JD Fitness Management Inc., the luxury fitness club that runs Excelsior Athletic Club in the penthouse of a New York luxury building, filed for Chapter 11 bankruptcy protection this week. The announcement is just another example of New Yorkers taking their workouts from pricey health clubs to the great outdoors.
And Excelsior isn’t a unique case. Fitness chain Crunch, which is over two decades old, filed for Chapter 11 bankruptcy protection in May and closed some of its locations. A little over a year ago, Bally Total Fitness filed for Chapter 11 protection for the second time in two years.
Despite the fancy-schmancy glass-enclosed pool, rooftop lounge and spa inside the excusive 15-year-old club, Excelsior was just another business hit hard by the troubled economic climate.
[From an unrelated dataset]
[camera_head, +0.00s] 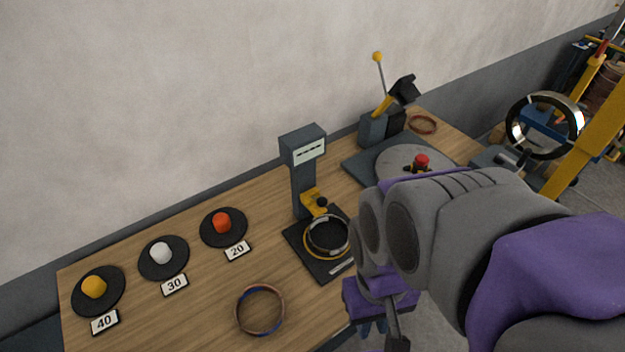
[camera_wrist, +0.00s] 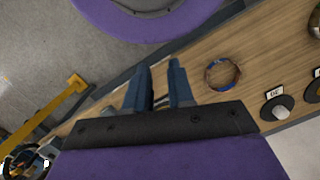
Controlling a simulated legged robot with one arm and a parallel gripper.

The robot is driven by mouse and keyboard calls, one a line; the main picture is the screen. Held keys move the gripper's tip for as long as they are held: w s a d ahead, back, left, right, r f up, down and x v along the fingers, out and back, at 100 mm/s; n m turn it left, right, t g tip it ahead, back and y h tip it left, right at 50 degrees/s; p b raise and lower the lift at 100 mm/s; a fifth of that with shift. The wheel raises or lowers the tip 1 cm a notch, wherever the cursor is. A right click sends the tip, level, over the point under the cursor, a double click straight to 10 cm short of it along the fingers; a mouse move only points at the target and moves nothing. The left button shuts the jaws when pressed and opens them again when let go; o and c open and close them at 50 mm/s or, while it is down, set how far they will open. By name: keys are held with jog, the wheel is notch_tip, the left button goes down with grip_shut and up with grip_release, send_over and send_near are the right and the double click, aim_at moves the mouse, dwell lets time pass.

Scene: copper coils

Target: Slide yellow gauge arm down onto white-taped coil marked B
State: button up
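The gauge stand (camera_head: 303,178) is a dark grey column with a display, standing on a dark base plate. In the head view, my gripper is low, right of the stand near the table's front edge, and partly hidden by my arm.
A coil with blue tape (camera_head: 260,310) lies at the table front. Yellow (camera_head: 94,287), white (camera_head: 160,252) and orange (camera_head: 222,222) knobs sit on black discs at left. A grey turntable device (camera_head: 385,160) and another coil (camera_head: 423,124) are behind right.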

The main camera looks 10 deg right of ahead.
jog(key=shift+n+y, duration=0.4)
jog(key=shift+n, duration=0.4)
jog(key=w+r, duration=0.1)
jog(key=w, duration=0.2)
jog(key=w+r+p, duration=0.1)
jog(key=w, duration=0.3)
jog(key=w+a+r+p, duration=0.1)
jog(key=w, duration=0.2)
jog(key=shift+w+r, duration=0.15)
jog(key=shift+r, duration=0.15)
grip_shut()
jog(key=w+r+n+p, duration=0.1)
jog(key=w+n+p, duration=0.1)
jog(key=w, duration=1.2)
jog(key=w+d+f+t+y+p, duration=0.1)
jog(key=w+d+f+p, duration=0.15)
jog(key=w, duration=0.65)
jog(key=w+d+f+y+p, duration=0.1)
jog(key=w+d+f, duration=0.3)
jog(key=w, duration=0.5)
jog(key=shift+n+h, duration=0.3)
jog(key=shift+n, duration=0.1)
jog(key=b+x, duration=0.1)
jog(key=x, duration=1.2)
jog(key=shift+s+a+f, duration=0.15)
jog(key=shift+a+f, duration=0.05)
Consumers these days are hesitant to spend on luxuries. As such, running clubs are making a comeback. In 2009, the New York Runners Club saw an increase in membership numbers.
JD Fitness listed assets of less than $50,000, along with liabilities exceeding $1 million but less than $10 million. The health center owes money to creditors including a Long Island-based linen company, Baltic Linen Co., Consolidated Edison, and exercise equipment manufacturer Life Fitness in Illinois, according to Crain’s New York. Attorneys and reps of the club were tight-lipped, refusing to comment on the less than fit situation.